Story and photo by
Sgt. Daniel Schroeder
25th Combat Aviation Brigade Public Affairs, 25th Infantry Division
KANDAHAR AIRFIELD, Afghanistan — The desire to become a pilot stems from various reasons, such as a family background in aviation, fascination with flying or the joy associated with flying aircraft.
For Chief Warrant Officer 5 Joe Roland, 25th Combat Aviation Brigade standardization officer, desire was a combination of family background and the feeling of flying.
“I used to go flying with my dad when I was 8 years old,” recalled Roland. “My passion for flying came from those flights, and my family has a background in aviation.
“My father was a senior pilot for U.S. Airways, and he used to fly for the Navy, one of my brothers is an F-18 pilot in the Navy and my other brother is an air traffic controller,” he added.
Roland’s background led to a 19-year career.
“Roland is being recognized by Sikorsky as being the Army’s most-decorated Black Hawk pilot,” said Col.

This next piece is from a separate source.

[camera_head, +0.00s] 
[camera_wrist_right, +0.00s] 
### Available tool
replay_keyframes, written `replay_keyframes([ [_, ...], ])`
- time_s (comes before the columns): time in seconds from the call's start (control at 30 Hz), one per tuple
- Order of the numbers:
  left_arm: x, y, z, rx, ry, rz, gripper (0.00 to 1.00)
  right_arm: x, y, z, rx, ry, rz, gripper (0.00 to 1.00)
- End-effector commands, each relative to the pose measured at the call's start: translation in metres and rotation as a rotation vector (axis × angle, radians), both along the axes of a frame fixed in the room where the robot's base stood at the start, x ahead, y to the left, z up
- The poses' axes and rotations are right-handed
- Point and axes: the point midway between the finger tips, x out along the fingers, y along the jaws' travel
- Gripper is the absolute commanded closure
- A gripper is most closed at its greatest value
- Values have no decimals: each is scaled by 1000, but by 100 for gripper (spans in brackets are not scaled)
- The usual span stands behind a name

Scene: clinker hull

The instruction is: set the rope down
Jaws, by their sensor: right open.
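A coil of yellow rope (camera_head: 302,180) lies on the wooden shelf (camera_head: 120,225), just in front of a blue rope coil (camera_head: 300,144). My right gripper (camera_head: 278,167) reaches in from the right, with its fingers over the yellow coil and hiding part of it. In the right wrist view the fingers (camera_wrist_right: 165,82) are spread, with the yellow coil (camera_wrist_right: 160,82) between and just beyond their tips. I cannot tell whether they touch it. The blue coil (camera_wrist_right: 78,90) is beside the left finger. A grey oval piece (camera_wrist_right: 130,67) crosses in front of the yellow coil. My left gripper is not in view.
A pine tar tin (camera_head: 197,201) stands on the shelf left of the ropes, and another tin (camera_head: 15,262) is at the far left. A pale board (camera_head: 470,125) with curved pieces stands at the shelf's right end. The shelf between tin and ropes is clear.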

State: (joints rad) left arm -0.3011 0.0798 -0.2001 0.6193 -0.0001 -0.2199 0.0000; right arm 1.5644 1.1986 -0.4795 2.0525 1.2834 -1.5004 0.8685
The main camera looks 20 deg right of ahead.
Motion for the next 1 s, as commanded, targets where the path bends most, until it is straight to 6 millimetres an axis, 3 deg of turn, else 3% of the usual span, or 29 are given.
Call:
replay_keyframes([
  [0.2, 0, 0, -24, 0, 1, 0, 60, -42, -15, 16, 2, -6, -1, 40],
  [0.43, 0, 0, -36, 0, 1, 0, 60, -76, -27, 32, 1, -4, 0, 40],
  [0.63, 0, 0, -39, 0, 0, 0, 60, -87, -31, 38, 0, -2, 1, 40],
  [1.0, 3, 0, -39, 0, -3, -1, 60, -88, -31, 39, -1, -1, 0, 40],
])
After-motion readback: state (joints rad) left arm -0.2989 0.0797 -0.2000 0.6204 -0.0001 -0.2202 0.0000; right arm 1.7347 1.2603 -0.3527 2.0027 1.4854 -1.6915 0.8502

Frank Tate, 25th CAB commander. “I have pinned most of the medals he has earned, as well as promoted him to CW4 and CW5.”

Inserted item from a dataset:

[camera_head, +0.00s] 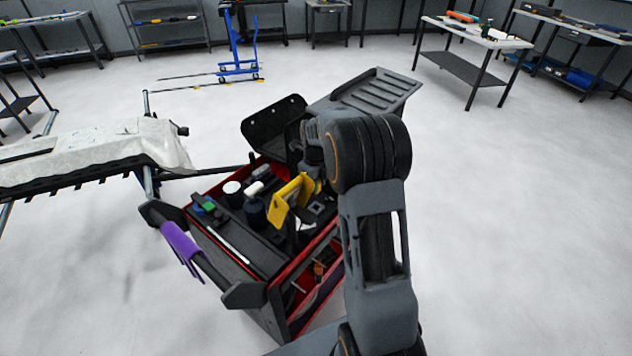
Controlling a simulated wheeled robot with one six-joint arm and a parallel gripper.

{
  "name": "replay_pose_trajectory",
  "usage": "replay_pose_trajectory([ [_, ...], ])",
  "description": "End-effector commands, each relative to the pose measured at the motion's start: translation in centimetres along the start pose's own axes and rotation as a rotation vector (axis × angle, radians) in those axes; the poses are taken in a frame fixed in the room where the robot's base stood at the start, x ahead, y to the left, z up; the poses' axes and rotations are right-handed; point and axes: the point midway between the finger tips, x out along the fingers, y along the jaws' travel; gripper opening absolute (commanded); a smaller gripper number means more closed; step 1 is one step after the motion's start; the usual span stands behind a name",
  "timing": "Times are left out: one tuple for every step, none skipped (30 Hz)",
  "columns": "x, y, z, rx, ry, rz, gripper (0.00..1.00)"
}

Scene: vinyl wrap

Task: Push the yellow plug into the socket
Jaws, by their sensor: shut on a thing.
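My gripper (299,200) is at the end of my dark arm, over the open tool cart, and points down into it. A yellow angular piece (284,203) is at the gripper's end, tilted above the cart's top tray. The gripper is shut on something there, but the arm hides much of the grip. I cannot tell the yellow piece's exact shape as a plug. I cannot make out a socket for certain. A small dark square part (318,208) lies just right of the yellow piece.
The red and black tool cart (240,262) has its lid raised at the back and a purple-wrapped handle (180,243) at left. Bottles and cans crowd its tray. A covered work table (95,153) stands at left. Open floor surrounds the cart; tables line the back.

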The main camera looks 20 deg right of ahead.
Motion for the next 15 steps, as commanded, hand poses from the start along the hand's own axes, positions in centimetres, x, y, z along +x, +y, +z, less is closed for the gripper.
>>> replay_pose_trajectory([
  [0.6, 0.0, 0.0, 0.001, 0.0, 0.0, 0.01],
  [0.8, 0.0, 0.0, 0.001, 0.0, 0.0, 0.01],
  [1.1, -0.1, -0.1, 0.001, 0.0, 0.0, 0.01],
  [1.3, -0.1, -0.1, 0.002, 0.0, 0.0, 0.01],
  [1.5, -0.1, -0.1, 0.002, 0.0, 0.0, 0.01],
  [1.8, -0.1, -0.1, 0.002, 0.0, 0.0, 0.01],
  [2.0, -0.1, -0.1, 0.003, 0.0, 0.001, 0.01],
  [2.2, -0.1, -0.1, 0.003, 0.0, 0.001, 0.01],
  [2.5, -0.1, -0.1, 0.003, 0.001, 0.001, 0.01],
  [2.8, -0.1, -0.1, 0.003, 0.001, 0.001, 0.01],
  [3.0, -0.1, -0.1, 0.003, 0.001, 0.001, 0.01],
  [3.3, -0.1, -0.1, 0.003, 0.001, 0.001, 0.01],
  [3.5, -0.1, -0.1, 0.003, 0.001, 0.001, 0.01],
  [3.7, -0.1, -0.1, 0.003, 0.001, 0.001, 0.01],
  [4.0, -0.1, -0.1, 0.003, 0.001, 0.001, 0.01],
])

Before joining the Army, Roland served six years in the Marine Corps, as a UH-1N Huey crew chief. He repaired AH-1W Cobras.
In 1992, he was selected to attend Warrant Officer Candidate School and Initial Entry Rotary Wing flight training at Fort Rucker, Ala. He graduated from initial flight training on the Commandant’s List in 1993 and later was selected to attend UH-60 Black Hawk qualification training.

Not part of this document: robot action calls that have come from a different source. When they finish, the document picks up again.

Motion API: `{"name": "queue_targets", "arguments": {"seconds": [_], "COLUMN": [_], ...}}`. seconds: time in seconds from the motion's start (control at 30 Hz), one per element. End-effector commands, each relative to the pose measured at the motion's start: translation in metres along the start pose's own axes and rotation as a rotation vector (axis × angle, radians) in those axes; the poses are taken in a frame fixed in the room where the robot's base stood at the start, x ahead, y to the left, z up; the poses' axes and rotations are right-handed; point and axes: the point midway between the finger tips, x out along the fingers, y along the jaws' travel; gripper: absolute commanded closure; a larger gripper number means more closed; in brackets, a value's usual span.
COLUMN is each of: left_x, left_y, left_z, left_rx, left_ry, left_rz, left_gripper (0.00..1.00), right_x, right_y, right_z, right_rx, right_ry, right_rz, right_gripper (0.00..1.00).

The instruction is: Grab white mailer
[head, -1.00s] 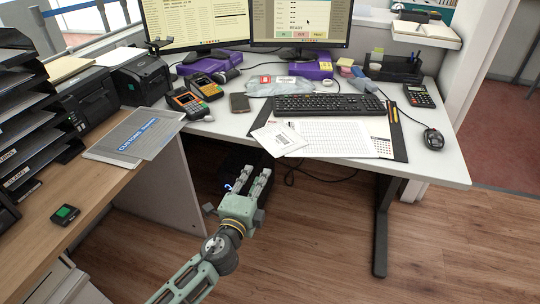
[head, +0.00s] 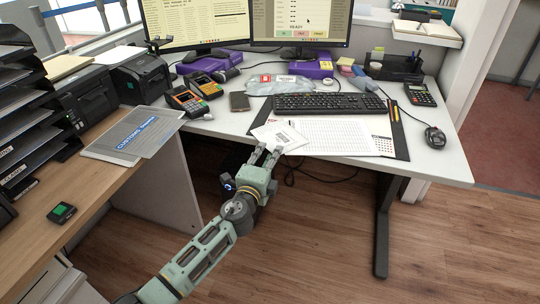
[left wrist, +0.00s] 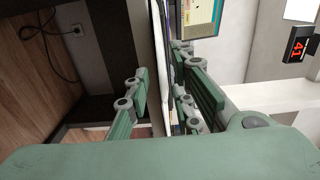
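The white mailer (head: 282,136) lies flat at the front edge of the white desk (head: 220,128), with a printed label on top. It partly overlaps the paper sheet behind it. My left gripper (head: 267,151) is at the desk's front edge, its fingertips at the mailer's near side. In the left wrist view the fingers (left wrist: 163,100) are apart, one on each side of the desk's edge-on slab. Whether they touch the mailer cannot be told. My right gripper is not in view.
A keyboard (head: 315,104), a mouse (head: 434,138) and a phone (head: 239,101) lie on the desk. Card terminals (head: 187,103) stand to the left. A wooden counter (head: 95,180) with a customs folder (head: 137,133) is at the left.

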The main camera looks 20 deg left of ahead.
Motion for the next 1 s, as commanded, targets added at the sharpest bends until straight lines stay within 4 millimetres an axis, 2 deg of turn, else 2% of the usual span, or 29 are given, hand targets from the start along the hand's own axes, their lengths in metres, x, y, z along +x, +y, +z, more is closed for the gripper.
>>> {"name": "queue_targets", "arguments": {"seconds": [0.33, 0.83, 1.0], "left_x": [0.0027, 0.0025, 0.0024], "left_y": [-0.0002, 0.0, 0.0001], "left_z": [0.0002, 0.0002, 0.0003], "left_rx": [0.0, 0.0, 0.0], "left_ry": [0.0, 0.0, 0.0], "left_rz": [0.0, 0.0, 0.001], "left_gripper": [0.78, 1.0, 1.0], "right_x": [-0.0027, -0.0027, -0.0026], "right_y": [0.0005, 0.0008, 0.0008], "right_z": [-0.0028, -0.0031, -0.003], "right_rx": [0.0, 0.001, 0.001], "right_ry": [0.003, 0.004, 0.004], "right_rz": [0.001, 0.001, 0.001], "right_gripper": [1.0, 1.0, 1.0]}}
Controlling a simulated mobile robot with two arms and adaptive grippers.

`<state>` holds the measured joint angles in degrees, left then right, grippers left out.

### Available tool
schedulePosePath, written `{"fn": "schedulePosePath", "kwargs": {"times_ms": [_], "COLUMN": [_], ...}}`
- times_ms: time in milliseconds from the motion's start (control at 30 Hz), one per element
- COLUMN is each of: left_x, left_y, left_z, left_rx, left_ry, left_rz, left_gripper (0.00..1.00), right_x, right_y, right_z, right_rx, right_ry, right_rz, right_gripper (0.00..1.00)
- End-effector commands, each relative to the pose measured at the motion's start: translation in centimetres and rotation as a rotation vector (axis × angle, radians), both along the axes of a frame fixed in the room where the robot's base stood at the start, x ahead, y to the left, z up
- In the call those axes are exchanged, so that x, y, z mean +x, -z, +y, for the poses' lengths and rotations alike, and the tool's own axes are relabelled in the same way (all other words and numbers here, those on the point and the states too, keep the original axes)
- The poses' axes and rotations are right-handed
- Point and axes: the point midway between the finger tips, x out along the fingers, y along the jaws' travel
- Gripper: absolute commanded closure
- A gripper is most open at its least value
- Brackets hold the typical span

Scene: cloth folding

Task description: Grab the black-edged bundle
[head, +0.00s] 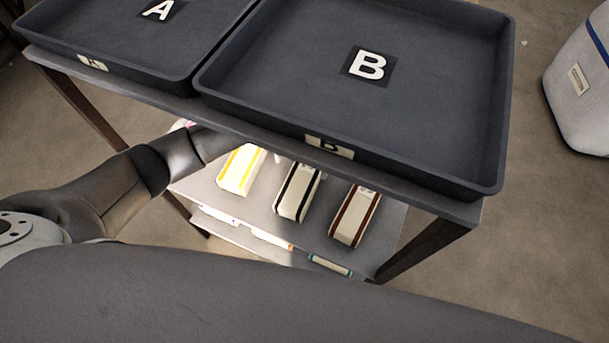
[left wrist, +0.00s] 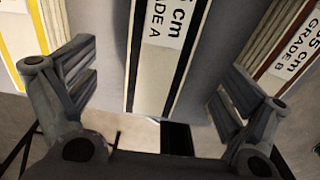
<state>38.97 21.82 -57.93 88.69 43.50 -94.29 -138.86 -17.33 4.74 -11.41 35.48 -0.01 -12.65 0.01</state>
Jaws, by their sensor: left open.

“I chose the Black Hawk because it is the Army’s most-versatile helicopter,” Roland said. “It has the most opportunities for a bigger scope of missions.”
When he first started in flight school, he was not a natural aviator. The instructors did a good job teaching him, he said, because he graduated in the top two percent of his class.”
As a UH-60 pilot, Roland has generated more than 6,700 flight hours, 2,250 night vision goggle flight hours, and 1,900 combat flight hours.
He has served at locations around the world, including combat tours during operations Enduring Freedom, Iraqi Freedom and New Dawn.
“In the 10 years I have known him, he is the finest warrant officer I have served with,” said Tate. “He is aggressive and cool under fire with an unending sense of duty. There is almost nothing he wouldn’t do on behalf of the Soldier on the ground.”
When not flying missions, Roland spends his flight time mentoring young aviators.